**WHAT THE EXERCISE ASKS**
Repeat, exactly, the run of lines that opens with the line containing "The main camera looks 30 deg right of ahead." and closes with the line containing "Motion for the", and leave all other lines out.
--- Begin DATA SECTION ---
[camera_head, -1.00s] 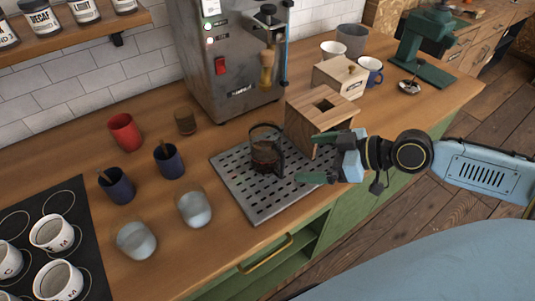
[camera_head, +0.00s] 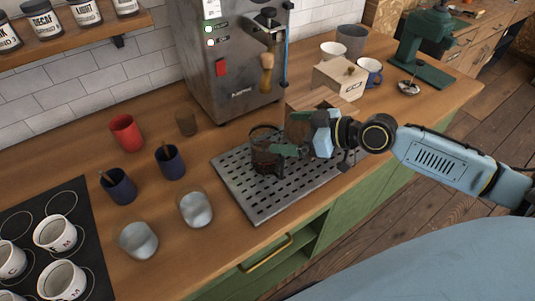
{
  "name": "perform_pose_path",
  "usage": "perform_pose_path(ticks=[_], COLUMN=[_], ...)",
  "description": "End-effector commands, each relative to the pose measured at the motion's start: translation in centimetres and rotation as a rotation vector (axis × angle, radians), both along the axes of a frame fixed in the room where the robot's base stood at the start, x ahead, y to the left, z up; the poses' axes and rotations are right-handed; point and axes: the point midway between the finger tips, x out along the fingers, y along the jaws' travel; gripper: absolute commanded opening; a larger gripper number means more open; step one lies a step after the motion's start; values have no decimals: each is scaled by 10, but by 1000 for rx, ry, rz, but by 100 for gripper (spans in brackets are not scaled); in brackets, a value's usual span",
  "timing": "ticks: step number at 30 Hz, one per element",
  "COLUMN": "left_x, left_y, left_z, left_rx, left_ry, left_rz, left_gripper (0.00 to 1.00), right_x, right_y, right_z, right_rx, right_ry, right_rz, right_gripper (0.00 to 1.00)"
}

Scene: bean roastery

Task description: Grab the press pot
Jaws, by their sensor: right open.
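The press pot (camera_head: 264,160) is a small glass pot with dark contents and a dark frame. It stands upright on the perforated metal tray (camera_head: 250,205) on the counter. My right gripper (camera_head: 290,143) comes in from the right at the pot's height. Its green fingers overlap the pot's right side in the picture, where the handle is mostly hidden. The gripper is open, and I cannot tell whether a finger touches the pot. My left gripper is not in view.
A wooden box (camera_head: 318,97) stands just behind my right gripper, partly hidden by it. The steel machine (camera_head: 235,75) rises behind the tray. Two glasses (camera_head: 195,208), dark blue cups (camera_head: 170,162) and a red cup (camera_head: 126,133) stand to the left. The tray's front is clear.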

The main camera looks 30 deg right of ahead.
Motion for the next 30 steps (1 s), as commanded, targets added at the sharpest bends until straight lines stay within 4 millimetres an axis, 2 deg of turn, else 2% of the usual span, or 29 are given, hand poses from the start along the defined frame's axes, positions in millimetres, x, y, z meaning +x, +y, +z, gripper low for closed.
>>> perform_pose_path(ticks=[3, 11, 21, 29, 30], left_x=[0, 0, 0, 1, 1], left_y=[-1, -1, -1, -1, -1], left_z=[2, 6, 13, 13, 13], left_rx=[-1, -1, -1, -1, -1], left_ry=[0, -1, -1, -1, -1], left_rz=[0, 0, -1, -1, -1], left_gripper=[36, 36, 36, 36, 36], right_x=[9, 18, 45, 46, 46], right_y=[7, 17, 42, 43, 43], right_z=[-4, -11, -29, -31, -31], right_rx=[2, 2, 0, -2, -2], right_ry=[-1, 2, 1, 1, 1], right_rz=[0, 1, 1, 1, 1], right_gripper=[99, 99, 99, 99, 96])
--- End DATA SECTION ---
**RESULT BELOW**
The main camera looks 30 deg right of ahead.
Motion for the next 30 steps (1 s), as commanded, targets added at the sharpest bends until straight lines stay within 4 millimetres an axis, 2 deg of turn, else 2% of the usual span, or 29 are given, hand poses from the start along the defined frame's axes, positions in millimetres, x, y, z meaning +x, +y, +z, gripper low for closed.

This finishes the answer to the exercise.